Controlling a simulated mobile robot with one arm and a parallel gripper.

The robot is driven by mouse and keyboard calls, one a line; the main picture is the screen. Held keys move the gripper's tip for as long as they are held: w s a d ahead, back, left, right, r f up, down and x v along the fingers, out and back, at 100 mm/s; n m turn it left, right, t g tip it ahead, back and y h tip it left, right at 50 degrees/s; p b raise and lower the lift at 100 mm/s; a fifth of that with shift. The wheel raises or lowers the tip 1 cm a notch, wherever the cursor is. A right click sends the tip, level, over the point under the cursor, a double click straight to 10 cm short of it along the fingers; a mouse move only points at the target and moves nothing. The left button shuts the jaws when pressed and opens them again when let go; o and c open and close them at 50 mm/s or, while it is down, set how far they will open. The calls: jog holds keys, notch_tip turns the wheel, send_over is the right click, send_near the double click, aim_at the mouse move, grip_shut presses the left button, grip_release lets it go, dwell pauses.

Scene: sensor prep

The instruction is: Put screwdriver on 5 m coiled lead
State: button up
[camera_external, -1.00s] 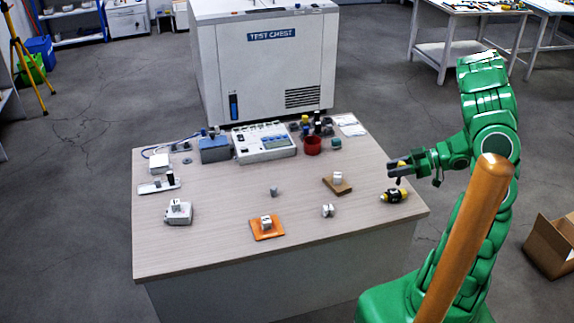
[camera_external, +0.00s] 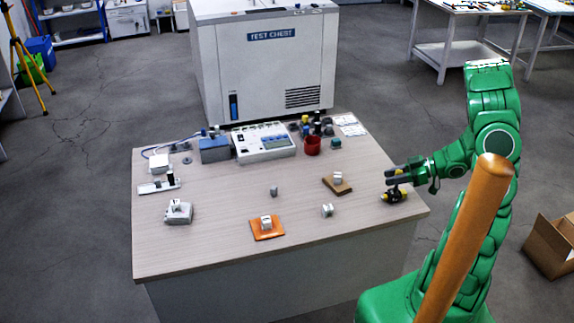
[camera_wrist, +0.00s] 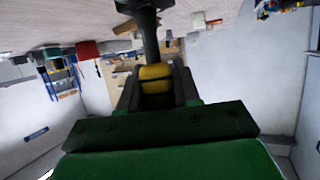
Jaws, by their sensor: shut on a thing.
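My gripper (camera_external: 389,178) is at the right side of the table, low over a small black and yellow bundle (camera_external: 396,197), which looks like the 5 m coiled lead. My gripper is shut on a yellow and black thing, which I take to be the screwdriver; its yellow part (camera_wrist: 156,73) shows between the fingers in the wrist view, with a dark part stretching beyond it. In the external view the fingers hide most of it. The held thing is right above or touching the bundle; I cannot tell which.
A brown pad (camera_external: 338,188) with a white block lies just left of my gripper. An orange pad (camera_external: 267,234), a red cup (camera_external: 312,146) and a white meter (camera_external: 264,143) are further off on the table (camera_external: 220,255).

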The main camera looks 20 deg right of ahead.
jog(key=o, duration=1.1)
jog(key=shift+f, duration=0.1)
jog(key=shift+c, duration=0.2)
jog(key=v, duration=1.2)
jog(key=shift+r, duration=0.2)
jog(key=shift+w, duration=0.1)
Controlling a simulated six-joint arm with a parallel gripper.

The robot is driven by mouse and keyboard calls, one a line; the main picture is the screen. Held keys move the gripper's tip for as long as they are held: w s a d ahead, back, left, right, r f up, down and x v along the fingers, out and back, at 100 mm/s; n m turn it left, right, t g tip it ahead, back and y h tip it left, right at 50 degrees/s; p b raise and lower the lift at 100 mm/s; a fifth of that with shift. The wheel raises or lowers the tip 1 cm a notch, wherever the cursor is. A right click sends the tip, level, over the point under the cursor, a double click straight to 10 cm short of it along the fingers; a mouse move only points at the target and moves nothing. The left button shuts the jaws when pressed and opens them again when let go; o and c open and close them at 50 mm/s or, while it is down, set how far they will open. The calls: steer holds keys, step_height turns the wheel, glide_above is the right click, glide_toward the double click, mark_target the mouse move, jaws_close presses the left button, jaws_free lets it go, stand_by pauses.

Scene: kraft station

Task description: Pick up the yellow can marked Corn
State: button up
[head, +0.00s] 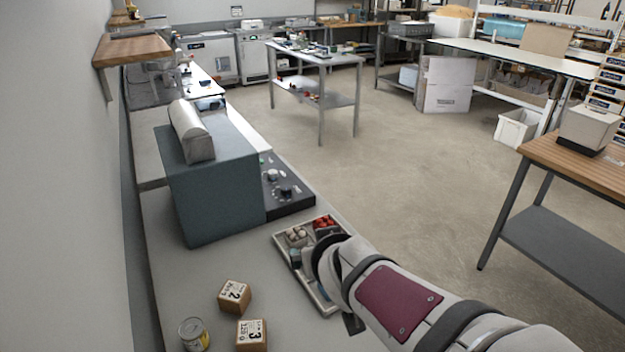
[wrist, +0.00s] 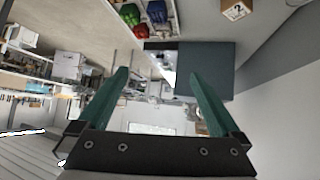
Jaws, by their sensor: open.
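A small can with a metal top and some yellow on its side (head: 193,335) stands upright on the grey counter at the lower left of the head view. Its marking is too small to read. My gripper (wrist: 158,75) is open and empty in the wrist view, its two green fingers spread apart. In the head view my arm reaches in from the lower right and hides most of the gripper, over the tray's side of the counter, well right of the can. The can does not show in the wrist view.
Cardboard-brown blocks marked 2 (head: 235,296) and 3 (head: 251,336) stand close right of the can. A compartment tray (head: 283,240) with small items lies beside my arm. A large blue-grey box (head: 215,190) stands behind. A wall bounds the left.

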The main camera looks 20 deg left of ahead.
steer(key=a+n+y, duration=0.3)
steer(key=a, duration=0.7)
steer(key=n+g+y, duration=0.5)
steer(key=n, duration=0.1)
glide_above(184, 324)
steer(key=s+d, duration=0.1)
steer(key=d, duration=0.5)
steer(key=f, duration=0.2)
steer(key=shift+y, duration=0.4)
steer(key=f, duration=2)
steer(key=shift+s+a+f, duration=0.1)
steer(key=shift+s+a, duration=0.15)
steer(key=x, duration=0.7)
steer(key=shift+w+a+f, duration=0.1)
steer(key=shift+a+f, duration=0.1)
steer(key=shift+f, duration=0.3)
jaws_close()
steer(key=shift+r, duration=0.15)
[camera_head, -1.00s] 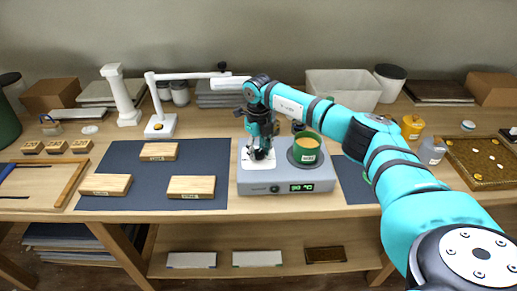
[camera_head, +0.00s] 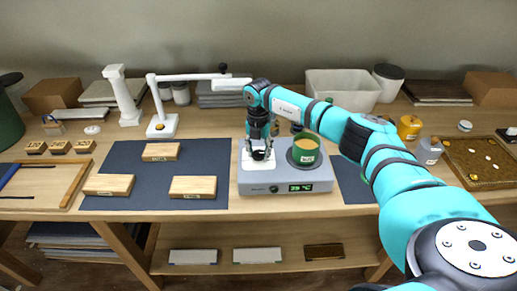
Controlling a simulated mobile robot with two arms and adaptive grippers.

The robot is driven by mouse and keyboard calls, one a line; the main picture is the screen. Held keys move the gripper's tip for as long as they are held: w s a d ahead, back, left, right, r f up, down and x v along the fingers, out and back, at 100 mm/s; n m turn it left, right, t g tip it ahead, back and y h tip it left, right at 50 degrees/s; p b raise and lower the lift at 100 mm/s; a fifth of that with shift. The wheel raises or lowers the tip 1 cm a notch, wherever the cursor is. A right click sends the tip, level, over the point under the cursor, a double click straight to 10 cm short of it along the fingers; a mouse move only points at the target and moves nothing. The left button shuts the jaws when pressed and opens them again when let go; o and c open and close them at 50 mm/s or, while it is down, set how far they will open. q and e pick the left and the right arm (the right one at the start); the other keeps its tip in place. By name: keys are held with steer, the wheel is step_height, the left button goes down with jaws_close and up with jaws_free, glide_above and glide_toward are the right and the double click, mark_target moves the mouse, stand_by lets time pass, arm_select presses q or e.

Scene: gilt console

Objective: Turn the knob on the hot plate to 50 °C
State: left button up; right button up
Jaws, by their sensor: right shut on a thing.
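The hot plate (camera_head: 290,177) is a grey box on the table with a green lit display (camera_head: 301,188) on its front. The display seems to read about 39 °C, but the digits are small. A green pot (camera_head: 305,150) stands on the round plate at its right. My right gripper (camera_head: 259,154) points down over the white left part of the hot plate's top. It is shut on a dark knob, mostly hidden by the fingers. My left gripper is not in view.
A dark mat (camera_head: 215,162) with several wooden blocks (camera_head: 193,187) lies left of the hot plate. A white lamp (camera_head: 161,126) stands behind the mat. A yellow jar (camera_head: 409,127) and a grey jar (camera_head: 429,151) stand right of my right arm.

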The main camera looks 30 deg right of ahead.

» Aim of the exercise
Reproduce each entry precisely. Leave the pictures out.

» Task answer
Controlling a simulated mobile robot with one arm and a parallel gripper.

The robot is driven by mouse and keyboard calls, one a line; the main picture is the screen. Held keys move the gripper's tip for as long as they are held: w s a d ahead, back, left, right, r f up, down and x v along the fingers, out and back, at 100 mm/s; n m turn it left, right, t g tip it ahead, back and y h tip it left, right at 50 degrees/s; p b raise and lower the lift at 100 mm/s; a fifth of that with shift. The wheel raises or lowers the tip 1 cm a notch, wherever the cursor is. A right click sends the tip, level, over the point under the cursor, a double click straight to 10 cm short of it along the fingers; a mouse move only points at the target and moves nothing. The left button shuts the jaws when pressed and opens them again when let go; o and c open and close them at 50 mm/s or, while it is down, set how far they will open. The calls: jog holds keys, notch_tip turns the wheel, send_over is the right click, send_near the double click, aim_at the mouse move, grip_shut presses the left button, grip_release lets it go, dwell pauses.

Scene: sensor prep

The instruction is: Put screwdriver on 5 m coiled lead
State: button up
[camera_external, -1.00s] 
[camera_external, +0.00s] 
[camera_wrist, +0.00s] 
Jaws, by their sensor: shut on a thing.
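My gripper (camera_external: 389,178) is at the right side of the table, low over a small black and yellow bundle (camera_external: 396,197), which looks like the 5 m coiled lead. My gripper is shut on a yellow and black thing, which I take to be the screwdriver; its yellow part (camera_wrist: 156,73) shows between the fingers in the wrist view, with a dark part stretching beyond it. In the external view the fingers hide most of it. The held thing is right above or touching the bundle; I cannot tell which.
A brown pad (camera_external: 338,188) with a white block lies just left of my gripper. An orange pad (camera_external: 267,234), a red cup (camera_external: 312,146) and a white meter (camera_external: 264,143) are further off on the table (camera_external: 220,255).

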The main camera looks 20 deg right of ahead.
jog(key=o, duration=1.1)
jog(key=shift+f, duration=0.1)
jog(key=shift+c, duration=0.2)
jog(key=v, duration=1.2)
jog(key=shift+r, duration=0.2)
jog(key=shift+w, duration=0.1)
Controlling a simulated six-joint arm with a parallel gripper.

The robot is driven by mouse and keyboard calls, one a line; the main picture is the screen. Held keys move the gripper's tip for as long as they are held: w s a d ahead, back, left, right, r f up, down and x v along the fingers, out and back, at 100 mm/s; n m turn it left, right, t g tip it ahead, back and y h tip it left, right at 50 degrees/s; p b raise and lower the lift at 100 mm/s; a fifth of that with shift. The wheel raises or lowers the tip 1 cm a notch, wherever the cursor is. A right click sends the tip, level, over the point under the cursor, a double click straight to 10 cm short of it along the fingers; a mouse move only points at the target and moves nothing. The left button shuts the jaws when pressed and opens them again when let go; o and c open and close them at 50 mm/s or, while it is down, set how far they will open. The calls: steer holds keys, step_height turns the wheel, glide_above is the right click, glide_toward the double click, mark_target the mouse move, jaws_close presses the left button, jaws_free lets it go, stand_by pauses.

Scene: kraft station

Task description: Pick up the yellow can marked Corn
State: button up
[head, +0.00s] 
[wrist, +0.00s] 
Jaws, by their sensor: open.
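A small can with a metal top and some yellow on its side (head: 193,335) stands upright on the grey counter at the lower left of the head view. Its marking is too small to read. My gripper (wrist: 158,75) is open and empty in the wrist view, its two green fingers spread apart. In the head view my arm reaches in from the lower right and hides most of the gripper, over the tray's side of the counter, well right of the can. The can does not show in the wrist view.
Cardboard-brown blocks marked 2 (head: 235,296) and 3 (head: 251,336) stand close right of the can. A compartment tray (head: 283,240) with small items lies beside my arm. A large blue-grey box (head: 215,190) stands behind. A wall bounds the left.

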The main camera looks 20 deg left of ahead.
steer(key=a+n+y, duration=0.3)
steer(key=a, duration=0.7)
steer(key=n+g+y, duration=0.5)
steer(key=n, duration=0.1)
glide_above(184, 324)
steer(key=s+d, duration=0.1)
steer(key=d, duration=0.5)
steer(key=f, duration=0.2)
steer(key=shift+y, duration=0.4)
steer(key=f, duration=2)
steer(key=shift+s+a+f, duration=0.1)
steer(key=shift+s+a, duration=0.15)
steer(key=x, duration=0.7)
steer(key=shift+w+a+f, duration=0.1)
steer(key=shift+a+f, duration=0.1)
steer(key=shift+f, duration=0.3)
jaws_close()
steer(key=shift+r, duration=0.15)
[camera_head, -1.00s] 
[camera_head, +0.00s] 
Controlling a simulated mobile robot with two arms and adaptive grippers.

The robot is driven by mouse and keyboard calls, one a line; the main picture is the screen. Held keys move the gripper's tip for as long as they are held: w s a d ahead, back, left, right, r f up, down and x v along the fingers, out and back, at 100 mm/s; n m turn it left, right, t g tip it ahead, back and y h tip it left, right at 50 degrees/s; p b raise and lower the lift at 100 mm/s; a fifth of that with shift. The wheel raises or lowers the tip 1 cm a notch, wherever the cursor is. A right click sends the tip, level, over the point under the cursor, a double click straight to 10 cm short of it along the fingers; a mouse move only points at the target and moves nothing. The left button shuts the jaws when pressed and opens them again when let go; o and c open and close them at 50 mm/s or, while it is down, set how far they will open. q and e pick the left and the right arm (the right one at the start); the other keeps its tip in place. By name: keys are held with steer, the wheel is step_height, the left button goes down with jaws_close and up with jaws_free, glide_above and glide_toward are the right and the double click, mark_target moves the mouse, stand_by lets time pass, arm_select presses q or e.

Scene: gilt console

Objective: Turn the knob on the hot plate to 50 °C
State: left button up; right button up
Jaws, by their sensor: right shut on a thing.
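The hot plate (camera_head: 290,177) is a grey box on the table with a green lit display (camera_head: 301,188) on its front. The display seems to read about 39 °C, but the digits are small. A green pot (camera_head: 305,150) stands on the round plate at its right. My right gripper (camera_head: 259,154) points down over the white left part of the hot plate's top. It is shut on a dark knob, mostly hidden by the fingers. My left gripper is not in view.
A dark mat (camera_head: 215,162) with several wooden blocks (camera_head: 193,187) lies left of the hot plate. A white lamp (camera_head: 161,126) stands behind the mat. A yellow jar (camera_head: 409,127) and a grey jar (camera_head: 429,151) stand right of my right arm.

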The main camera looks 30 deg right of ahead.

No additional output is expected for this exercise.